On September 2, Anna writes that they took the baby to the doctor for her Diphtheria shot. It seems Anna had a little bit of “mommy guilt”. She writes, “I felt so sorry for her. When the doctor put the mercurochrome on Terry’s arm it was all red and she liked the color and kept looking at it. The doctor was talking to her and she kept on smiling and all I could think of was the way she was going to get stuck pretty soon. …Everything was fine until the doctor stuck her and my heart almost bled when she raised up that little wailing voice of hers.” They tried to calm the baby down, but “she would stop and then she would remember and start crying all over again.”
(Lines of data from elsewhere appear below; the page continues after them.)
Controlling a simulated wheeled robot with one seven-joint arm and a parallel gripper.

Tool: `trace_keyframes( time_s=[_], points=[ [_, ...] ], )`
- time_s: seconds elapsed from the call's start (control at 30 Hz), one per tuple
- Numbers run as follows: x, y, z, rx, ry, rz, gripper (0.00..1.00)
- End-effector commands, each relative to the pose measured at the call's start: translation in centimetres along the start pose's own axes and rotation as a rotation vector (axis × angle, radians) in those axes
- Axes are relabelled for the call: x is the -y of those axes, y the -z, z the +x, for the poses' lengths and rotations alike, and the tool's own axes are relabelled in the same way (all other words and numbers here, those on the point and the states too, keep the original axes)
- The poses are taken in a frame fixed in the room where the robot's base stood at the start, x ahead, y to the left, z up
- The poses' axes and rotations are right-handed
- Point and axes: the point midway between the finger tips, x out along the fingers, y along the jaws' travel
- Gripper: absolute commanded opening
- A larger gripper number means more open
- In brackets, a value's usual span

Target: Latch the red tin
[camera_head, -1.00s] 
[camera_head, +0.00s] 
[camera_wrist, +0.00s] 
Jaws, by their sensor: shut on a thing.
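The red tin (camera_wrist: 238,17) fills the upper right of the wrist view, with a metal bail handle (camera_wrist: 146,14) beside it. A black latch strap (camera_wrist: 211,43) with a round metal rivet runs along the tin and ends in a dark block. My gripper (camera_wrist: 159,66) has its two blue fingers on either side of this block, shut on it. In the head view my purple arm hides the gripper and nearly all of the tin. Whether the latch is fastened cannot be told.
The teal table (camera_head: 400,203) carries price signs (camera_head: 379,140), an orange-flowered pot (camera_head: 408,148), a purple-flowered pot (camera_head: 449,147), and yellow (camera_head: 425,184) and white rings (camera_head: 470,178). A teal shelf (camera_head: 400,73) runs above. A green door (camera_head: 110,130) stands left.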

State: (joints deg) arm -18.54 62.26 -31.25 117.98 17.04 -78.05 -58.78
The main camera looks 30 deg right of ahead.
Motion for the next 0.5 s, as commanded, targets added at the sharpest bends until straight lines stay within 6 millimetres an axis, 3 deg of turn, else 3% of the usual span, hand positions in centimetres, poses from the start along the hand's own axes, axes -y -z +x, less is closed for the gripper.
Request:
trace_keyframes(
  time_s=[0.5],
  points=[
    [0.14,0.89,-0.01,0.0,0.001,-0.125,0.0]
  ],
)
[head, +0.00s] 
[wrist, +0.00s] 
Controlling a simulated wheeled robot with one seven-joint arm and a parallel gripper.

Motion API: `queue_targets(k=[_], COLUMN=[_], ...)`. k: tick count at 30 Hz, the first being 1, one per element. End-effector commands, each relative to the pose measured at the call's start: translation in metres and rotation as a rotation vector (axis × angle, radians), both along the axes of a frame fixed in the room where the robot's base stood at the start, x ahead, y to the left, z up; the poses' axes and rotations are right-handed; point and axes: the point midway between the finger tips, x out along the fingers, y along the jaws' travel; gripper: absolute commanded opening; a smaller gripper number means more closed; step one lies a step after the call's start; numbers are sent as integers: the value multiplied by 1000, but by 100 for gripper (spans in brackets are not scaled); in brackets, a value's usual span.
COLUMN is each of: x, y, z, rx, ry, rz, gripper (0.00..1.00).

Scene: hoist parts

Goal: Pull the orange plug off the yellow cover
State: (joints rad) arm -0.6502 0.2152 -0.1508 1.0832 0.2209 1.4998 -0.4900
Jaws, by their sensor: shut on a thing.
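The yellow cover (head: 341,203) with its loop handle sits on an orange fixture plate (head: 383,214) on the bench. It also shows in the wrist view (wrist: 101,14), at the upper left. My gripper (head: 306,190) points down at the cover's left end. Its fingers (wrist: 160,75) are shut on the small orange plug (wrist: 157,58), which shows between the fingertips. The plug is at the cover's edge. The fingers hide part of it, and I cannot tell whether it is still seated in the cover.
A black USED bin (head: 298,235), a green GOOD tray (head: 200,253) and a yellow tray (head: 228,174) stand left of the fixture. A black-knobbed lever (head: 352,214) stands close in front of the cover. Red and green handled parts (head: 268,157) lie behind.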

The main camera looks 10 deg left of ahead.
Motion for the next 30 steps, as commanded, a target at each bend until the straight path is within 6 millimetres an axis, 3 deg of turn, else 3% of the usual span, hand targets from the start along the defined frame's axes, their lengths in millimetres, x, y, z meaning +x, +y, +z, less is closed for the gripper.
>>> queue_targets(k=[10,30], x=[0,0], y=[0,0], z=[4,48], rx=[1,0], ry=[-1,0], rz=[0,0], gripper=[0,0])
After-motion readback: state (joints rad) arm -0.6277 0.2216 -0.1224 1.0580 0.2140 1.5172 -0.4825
Anna also reports that the doctor said that the baby’s belly button hasn’t healed yet “because it keeps popping in and out. He says it is nothing to worry about until she is a year or a year and a half …He told me that if it don’t heal he will put something on her stomach and pull it together until it heals.”
Anna also writes that she bought baby Terry new bedroom slippers “bunny slippers in natural color…when you press the bunnies on top they squeak. …more of a novelty than useful.
In other baby related news, Anna says, “the report about me having another papoose seems to be a false alarm….before he (the doctor) seemed almost positive and now the story is different.”
As Anna closes the letter, she writes that “The gasoline ban came off a few days ago and how long it will be that was we don’t know. However on Labor Day we hope that is it will be nice so that we can go out for some part of the day.”